What needs to be done. Among the lines below, list those containing the string "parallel".

(Rows about robot tasks)
******************************
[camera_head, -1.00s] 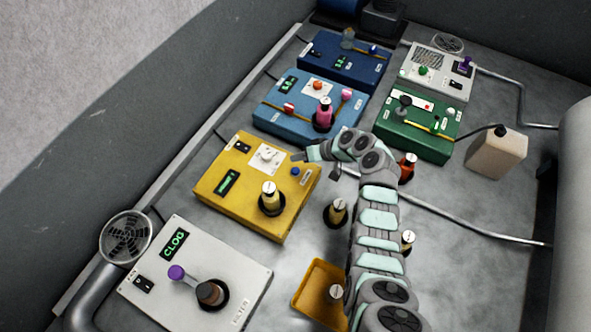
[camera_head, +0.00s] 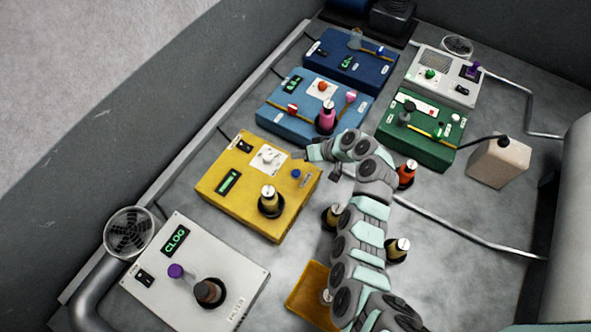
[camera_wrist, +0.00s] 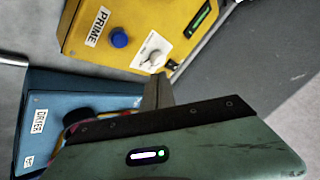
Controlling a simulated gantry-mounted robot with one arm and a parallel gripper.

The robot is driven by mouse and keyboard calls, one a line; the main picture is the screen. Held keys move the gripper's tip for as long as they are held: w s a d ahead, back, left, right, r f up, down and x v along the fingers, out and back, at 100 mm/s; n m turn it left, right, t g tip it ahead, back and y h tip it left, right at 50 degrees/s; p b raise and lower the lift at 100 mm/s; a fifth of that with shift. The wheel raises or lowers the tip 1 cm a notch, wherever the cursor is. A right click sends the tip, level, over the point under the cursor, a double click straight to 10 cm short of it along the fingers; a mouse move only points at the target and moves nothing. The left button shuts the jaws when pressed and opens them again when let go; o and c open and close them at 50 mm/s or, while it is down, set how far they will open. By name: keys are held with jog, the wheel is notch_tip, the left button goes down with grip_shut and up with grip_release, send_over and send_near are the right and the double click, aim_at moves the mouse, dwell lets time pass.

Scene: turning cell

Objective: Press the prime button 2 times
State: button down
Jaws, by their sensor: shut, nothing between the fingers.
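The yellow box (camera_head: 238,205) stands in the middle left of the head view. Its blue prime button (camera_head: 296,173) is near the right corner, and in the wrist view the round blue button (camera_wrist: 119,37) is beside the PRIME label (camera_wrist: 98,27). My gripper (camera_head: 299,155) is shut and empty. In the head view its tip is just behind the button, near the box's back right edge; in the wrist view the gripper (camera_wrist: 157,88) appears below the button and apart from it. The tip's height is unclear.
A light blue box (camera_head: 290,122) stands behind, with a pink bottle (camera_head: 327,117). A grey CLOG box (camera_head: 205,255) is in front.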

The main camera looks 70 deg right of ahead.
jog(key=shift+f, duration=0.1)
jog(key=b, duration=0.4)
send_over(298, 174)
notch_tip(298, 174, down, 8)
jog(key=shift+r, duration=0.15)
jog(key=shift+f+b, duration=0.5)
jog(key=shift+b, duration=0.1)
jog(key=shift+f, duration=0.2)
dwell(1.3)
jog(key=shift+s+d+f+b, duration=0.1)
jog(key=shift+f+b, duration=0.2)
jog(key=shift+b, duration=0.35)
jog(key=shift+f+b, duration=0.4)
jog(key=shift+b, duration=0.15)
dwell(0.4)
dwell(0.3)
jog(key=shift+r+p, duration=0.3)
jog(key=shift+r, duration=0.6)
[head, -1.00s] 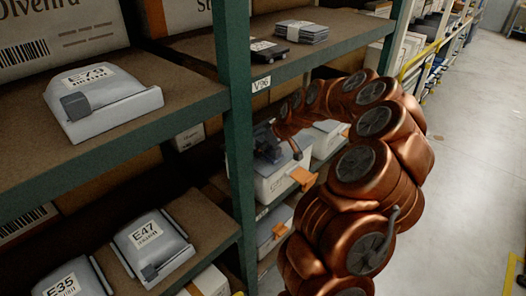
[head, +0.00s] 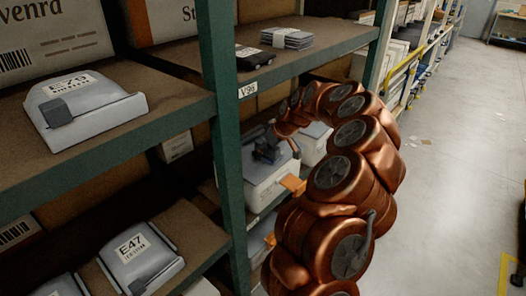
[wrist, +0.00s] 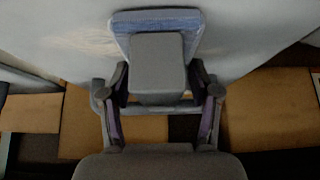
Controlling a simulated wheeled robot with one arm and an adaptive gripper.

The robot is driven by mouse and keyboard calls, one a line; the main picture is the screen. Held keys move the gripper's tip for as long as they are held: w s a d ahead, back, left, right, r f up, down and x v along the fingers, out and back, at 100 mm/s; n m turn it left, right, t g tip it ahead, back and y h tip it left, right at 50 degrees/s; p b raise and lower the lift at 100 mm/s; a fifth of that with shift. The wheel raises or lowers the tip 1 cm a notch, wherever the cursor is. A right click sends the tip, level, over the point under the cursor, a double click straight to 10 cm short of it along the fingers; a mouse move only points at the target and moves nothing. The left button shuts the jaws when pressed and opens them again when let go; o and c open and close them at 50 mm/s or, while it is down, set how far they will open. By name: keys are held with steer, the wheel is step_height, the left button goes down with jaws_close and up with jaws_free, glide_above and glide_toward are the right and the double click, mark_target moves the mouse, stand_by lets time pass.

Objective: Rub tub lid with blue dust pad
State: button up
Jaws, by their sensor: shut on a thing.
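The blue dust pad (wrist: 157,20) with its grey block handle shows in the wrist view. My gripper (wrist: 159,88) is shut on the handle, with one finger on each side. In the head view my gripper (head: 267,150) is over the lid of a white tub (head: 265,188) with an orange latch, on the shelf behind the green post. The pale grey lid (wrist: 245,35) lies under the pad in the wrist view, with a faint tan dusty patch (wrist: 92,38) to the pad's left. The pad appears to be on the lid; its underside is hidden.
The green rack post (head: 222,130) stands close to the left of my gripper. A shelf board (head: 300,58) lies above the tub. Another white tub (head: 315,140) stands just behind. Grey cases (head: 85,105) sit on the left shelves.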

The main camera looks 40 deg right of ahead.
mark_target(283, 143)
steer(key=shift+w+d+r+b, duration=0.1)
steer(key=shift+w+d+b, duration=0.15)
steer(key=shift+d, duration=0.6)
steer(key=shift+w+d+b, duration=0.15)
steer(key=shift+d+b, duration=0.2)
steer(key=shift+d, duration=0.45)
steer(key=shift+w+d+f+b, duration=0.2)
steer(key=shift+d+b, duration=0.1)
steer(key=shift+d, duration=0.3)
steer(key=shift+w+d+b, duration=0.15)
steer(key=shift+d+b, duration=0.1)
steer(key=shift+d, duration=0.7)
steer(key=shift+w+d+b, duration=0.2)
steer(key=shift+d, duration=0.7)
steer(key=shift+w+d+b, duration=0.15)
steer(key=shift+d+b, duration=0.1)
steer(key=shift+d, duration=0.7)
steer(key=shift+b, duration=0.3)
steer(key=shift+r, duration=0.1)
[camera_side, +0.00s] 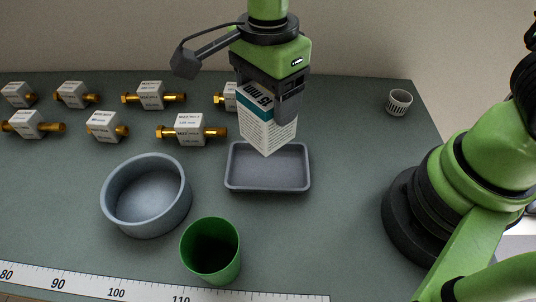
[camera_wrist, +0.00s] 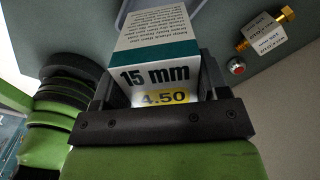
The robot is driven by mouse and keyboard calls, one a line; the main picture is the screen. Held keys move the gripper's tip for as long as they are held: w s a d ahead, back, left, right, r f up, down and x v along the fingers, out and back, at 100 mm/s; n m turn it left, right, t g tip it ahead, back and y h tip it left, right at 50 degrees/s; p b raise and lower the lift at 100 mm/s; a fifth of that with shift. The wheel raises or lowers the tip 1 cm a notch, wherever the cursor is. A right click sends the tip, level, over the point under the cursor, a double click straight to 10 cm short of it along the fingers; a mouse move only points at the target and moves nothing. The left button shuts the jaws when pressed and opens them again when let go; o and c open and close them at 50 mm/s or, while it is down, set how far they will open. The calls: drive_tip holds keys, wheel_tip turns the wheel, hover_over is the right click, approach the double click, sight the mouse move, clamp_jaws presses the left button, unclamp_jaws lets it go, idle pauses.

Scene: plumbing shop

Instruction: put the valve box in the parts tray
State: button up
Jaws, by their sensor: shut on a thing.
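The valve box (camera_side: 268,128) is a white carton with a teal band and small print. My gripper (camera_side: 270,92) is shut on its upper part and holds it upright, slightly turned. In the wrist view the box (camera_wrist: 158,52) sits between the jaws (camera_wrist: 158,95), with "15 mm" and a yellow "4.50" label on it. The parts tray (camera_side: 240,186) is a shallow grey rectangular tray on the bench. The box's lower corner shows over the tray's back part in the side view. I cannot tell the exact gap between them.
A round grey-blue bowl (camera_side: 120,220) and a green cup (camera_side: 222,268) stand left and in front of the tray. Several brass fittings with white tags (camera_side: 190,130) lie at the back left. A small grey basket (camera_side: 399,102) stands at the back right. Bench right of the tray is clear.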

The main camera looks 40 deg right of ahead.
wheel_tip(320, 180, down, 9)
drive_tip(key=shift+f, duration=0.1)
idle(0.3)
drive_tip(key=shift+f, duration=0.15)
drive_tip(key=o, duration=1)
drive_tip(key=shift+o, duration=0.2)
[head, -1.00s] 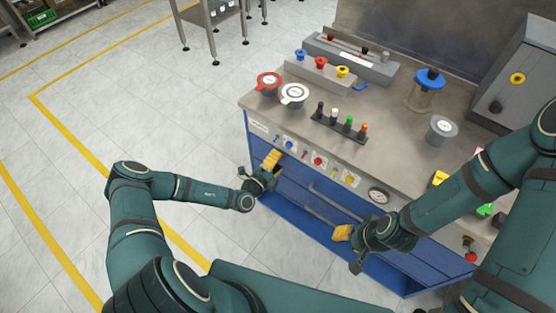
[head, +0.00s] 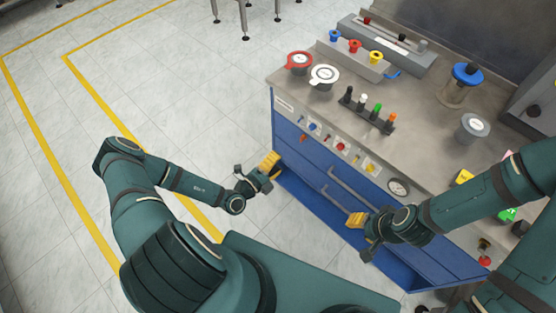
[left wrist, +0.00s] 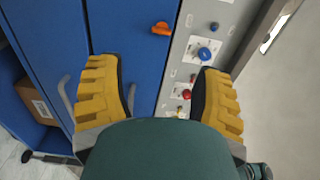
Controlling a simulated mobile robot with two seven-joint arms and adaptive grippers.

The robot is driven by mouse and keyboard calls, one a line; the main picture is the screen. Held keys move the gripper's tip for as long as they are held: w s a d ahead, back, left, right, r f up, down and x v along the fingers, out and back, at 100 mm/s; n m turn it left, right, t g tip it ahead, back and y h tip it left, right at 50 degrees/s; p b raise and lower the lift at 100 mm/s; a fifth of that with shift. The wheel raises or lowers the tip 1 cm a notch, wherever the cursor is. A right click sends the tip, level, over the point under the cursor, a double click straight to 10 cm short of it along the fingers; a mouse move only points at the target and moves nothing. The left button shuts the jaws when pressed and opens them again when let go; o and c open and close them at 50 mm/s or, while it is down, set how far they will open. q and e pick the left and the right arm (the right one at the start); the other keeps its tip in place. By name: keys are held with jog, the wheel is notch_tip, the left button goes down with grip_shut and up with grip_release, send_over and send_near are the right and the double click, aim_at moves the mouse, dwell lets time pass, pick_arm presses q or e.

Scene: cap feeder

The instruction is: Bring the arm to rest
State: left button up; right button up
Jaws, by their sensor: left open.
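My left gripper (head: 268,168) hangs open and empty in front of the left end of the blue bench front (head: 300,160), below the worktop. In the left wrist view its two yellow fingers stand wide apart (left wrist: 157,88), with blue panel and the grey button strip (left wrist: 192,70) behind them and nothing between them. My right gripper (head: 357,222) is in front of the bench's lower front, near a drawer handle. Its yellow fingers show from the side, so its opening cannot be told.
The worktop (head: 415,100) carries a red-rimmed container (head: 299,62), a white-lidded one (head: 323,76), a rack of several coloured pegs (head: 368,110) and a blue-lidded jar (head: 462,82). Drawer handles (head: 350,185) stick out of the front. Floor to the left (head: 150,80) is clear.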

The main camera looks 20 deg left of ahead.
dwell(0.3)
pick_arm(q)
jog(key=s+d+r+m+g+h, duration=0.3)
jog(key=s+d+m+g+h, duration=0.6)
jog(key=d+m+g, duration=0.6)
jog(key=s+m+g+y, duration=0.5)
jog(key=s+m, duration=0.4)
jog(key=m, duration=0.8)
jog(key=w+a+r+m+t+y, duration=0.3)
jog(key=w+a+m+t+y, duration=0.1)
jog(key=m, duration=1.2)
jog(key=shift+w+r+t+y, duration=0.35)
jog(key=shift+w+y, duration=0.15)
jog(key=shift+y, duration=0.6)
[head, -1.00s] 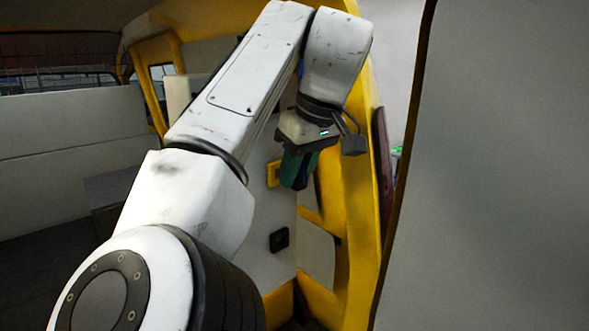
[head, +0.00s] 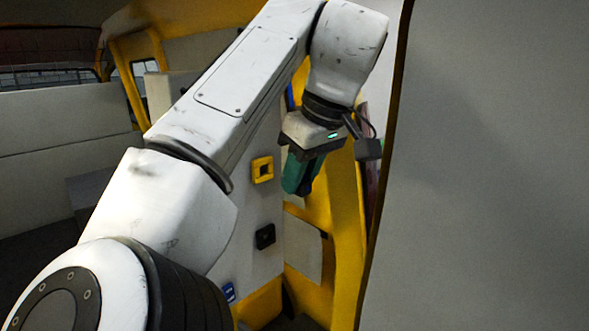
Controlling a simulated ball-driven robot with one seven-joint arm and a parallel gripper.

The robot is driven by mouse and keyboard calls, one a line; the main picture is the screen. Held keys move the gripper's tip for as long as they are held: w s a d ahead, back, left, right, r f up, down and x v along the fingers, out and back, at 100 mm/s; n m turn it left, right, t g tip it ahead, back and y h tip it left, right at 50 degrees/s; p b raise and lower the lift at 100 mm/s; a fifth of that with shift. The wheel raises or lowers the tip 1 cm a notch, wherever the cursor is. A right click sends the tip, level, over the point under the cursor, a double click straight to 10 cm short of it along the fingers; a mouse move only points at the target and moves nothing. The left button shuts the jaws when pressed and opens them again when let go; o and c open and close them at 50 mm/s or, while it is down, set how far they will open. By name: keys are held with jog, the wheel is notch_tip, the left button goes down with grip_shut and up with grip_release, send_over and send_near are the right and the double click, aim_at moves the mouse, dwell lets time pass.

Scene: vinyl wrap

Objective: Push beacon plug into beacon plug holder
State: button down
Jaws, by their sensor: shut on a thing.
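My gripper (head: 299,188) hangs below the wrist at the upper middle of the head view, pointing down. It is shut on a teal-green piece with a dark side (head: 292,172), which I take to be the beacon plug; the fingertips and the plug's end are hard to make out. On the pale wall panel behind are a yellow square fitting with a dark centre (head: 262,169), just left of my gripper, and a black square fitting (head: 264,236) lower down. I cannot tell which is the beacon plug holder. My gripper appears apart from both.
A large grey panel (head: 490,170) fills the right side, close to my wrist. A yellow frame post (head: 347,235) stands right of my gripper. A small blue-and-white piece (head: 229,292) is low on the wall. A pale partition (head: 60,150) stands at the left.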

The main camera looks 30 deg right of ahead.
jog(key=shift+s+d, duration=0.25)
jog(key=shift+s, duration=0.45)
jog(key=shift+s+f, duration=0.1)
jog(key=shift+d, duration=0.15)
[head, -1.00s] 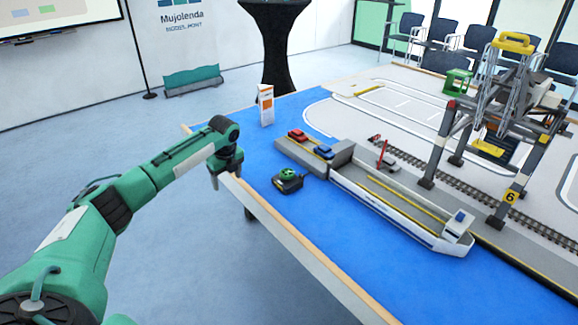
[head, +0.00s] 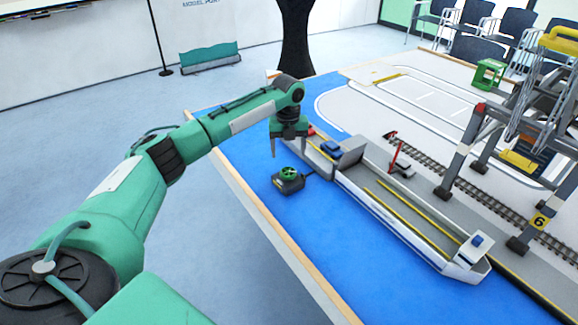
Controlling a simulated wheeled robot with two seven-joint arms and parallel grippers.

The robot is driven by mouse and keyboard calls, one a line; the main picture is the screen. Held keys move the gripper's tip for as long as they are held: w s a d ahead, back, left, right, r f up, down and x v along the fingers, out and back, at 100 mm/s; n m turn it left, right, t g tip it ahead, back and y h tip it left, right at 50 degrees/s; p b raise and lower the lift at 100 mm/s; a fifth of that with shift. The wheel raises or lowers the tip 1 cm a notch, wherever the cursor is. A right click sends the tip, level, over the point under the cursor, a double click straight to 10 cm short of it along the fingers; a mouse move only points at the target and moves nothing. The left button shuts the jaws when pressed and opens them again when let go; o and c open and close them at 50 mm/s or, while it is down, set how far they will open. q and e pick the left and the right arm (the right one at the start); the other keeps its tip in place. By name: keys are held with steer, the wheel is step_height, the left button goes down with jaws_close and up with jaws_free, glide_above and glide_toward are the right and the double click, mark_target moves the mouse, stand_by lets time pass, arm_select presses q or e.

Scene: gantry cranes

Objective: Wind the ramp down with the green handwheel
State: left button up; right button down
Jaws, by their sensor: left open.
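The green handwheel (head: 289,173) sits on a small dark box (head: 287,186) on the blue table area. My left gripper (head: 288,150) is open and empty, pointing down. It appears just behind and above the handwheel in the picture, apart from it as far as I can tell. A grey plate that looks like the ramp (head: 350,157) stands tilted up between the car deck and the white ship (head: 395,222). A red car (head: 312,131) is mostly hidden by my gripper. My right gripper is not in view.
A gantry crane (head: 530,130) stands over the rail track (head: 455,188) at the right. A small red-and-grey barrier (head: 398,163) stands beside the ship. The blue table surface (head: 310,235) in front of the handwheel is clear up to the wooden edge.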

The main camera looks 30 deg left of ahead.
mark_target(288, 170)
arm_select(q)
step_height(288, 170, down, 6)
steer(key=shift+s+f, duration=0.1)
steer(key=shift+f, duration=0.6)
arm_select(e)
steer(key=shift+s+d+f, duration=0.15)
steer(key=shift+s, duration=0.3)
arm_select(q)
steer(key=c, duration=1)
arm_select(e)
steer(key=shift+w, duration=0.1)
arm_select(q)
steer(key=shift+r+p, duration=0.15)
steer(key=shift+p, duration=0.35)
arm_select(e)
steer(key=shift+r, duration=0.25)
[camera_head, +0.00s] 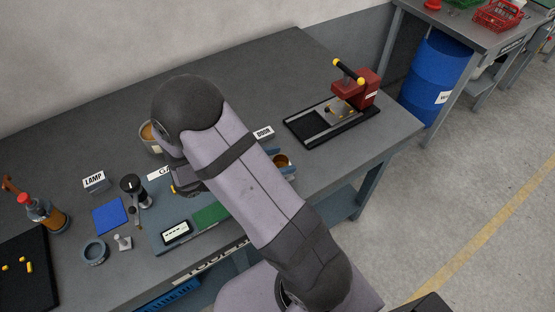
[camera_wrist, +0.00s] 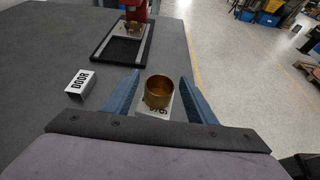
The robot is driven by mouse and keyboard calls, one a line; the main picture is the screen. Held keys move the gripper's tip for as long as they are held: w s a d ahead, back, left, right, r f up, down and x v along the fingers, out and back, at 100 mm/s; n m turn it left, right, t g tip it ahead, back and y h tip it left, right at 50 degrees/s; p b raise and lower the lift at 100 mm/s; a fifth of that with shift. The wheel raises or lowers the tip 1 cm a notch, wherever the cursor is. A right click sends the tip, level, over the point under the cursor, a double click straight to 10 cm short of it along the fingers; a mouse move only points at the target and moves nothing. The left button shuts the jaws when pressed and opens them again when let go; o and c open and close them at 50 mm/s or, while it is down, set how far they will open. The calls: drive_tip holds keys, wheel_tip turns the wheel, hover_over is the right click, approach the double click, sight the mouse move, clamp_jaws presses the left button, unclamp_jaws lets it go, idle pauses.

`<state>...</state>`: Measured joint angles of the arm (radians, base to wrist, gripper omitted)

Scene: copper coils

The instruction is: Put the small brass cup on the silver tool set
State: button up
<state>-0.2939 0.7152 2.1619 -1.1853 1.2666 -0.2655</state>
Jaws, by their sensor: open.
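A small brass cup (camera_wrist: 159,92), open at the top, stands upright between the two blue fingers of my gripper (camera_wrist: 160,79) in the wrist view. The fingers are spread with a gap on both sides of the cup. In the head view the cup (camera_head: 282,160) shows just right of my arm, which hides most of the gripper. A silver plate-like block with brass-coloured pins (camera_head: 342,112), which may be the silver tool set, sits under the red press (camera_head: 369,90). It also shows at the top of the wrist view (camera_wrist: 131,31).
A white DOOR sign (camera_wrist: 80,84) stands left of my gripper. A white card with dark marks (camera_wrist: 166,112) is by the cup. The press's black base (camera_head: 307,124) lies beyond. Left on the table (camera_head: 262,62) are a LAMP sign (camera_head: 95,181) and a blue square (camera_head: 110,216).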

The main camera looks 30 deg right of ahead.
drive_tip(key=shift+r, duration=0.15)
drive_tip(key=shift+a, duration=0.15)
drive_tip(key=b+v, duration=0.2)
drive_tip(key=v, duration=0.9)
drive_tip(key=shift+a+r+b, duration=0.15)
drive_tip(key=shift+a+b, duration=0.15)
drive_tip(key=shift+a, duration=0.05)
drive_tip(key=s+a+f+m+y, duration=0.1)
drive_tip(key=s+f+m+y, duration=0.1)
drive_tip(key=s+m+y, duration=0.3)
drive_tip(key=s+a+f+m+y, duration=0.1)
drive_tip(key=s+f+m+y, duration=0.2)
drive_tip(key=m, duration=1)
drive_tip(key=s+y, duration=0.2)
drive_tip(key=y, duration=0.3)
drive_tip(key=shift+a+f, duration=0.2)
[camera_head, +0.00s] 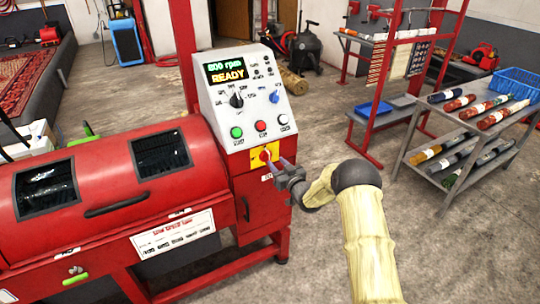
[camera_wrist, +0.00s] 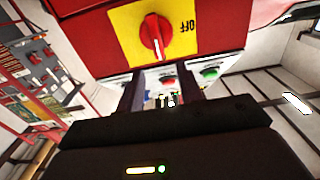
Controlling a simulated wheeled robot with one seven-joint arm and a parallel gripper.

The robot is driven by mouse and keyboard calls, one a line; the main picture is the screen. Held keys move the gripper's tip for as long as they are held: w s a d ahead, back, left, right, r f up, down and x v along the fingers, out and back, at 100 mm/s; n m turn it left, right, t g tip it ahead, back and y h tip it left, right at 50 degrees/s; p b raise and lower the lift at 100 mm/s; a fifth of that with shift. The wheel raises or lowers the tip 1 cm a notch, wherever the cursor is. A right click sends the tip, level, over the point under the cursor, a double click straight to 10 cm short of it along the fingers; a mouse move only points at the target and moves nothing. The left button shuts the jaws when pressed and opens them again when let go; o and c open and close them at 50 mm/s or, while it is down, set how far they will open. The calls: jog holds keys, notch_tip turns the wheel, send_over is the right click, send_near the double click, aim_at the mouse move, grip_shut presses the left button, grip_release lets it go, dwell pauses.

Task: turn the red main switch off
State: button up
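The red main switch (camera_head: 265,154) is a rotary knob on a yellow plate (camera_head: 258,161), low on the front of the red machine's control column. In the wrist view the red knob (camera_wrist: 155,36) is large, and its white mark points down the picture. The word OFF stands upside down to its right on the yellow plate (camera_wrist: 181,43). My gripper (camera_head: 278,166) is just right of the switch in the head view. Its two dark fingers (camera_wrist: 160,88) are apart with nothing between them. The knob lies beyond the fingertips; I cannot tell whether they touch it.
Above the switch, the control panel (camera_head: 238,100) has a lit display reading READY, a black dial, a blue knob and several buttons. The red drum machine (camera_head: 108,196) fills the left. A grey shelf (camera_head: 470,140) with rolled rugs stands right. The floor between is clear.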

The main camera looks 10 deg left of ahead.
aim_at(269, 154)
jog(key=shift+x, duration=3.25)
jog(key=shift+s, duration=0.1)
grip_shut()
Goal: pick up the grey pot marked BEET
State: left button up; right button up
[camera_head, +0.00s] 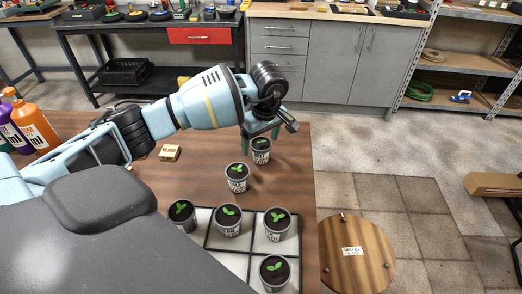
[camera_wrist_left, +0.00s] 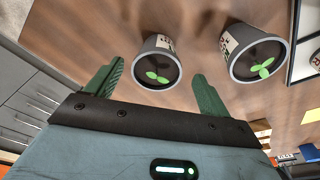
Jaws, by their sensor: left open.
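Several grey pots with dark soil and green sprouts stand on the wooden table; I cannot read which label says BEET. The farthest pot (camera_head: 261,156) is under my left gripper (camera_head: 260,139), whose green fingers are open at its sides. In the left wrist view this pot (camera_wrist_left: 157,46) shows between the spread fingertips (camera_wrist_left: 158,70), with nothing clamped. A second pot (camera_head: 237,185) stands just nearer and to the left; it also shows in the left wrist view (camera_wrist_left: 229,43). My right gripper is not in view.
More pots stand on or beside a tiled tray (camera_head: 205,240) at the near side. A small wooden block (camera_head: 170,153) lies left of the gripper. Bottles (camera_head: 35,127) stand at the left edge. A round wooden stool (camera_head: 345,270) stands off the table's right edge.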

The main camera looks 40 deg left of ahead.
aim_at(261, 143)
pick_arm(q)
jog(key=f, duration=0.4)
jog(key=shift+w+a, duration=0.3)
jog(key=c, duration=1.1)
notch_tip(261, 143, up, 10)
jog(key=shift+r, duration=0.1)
******************************
Output.
Controlling a simulated gantry-mounted robot with one arm and a parallel gripper.
Controlling a simulated ball-driven robot with one seven-joint arm and a parallel gripper.
Controlling a simulated wheeled robot with two seven-joint arms and parallel grippers.
Controlling a simulated wheeled robot with one seven-joint arm and a parallel gripper.

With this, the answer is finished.